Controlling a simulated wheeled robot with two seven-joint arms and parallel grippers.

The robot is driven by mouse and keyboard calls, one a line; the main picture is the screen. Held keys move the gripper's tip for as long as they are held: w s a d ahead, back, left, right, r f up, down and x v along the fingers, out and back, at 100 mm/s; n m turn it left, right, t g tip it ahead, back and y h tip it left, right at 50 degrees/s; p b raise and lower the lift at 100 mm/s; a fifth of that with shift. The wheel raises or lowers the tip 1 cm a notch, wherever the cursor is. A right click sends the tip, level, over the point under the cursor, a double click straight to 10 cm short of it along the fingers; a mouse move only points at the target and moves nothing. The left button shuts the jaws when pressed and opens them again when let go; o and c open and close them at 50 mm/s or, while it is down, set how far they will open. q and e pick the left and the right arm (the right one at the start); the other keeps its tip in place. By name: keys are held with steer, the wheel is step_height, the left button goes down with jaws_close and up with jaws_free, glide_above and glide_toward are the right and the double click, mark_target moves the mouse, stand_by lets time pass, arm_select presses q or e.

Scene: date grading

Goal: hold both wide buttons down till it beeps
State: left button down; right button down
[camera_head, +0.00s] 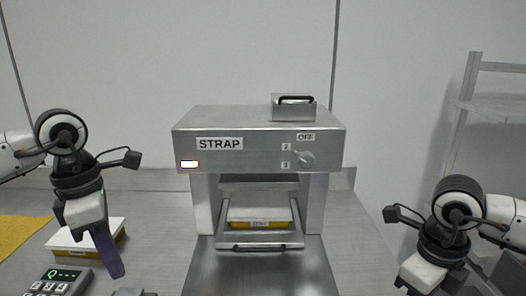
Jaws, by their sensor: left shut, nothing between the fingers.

====

- TASK BRIEF: Give the material again exactly as it is, but keep the pictures out.

- EXERCISE ANSWER:
Controlling a simulated wheeled robot with two seven-joint arms and parallel grippers.

The robot is driven by mouse and keyboard calls, one a line; the main picture is the screen. Held keys move the gripper's tip for as long as they are held: w s a d ahead, back, left, right, r f up, down and x v along the fingers, out and back, at 100 mm/s; n m turn it left, right, t g tip it ahead, back and y h tip it left, right at 50 degrees/s; p b raise and lower the lift at 100 mm/s; a fifth of that with shift. The wheel raises or lowers the tip 1 cm a notch, wherever the cursor is. A right click sends the tip, level, over the point under the cursor, a double click straight to 10 cm short of it along the fingers; a mouse move only points at the target and moves nothing. The left button shuts the jaws when pressed and opens them again when let go; o and c open and close them at 50 mm/s or, while it is down, set how far they will open. q and e pick the left and the right arm (the right one at the start); the other keeps its tip in place. By name: keys are held with steer, the wheel is step_height, the left button goes down with jaws_close and up with jaws_free, glide_above and glide_toward are the right and the double click, mark_target moves the mouse, stand_by lets time pass, arm_select presses q or e.

Scene: date grading

Goal: hold both wide buttons down till it beeps
State: left button down; right button down
[camera_head, +0.00s] 
Jaws, by their sensor: left shut, nothing between the fingers.

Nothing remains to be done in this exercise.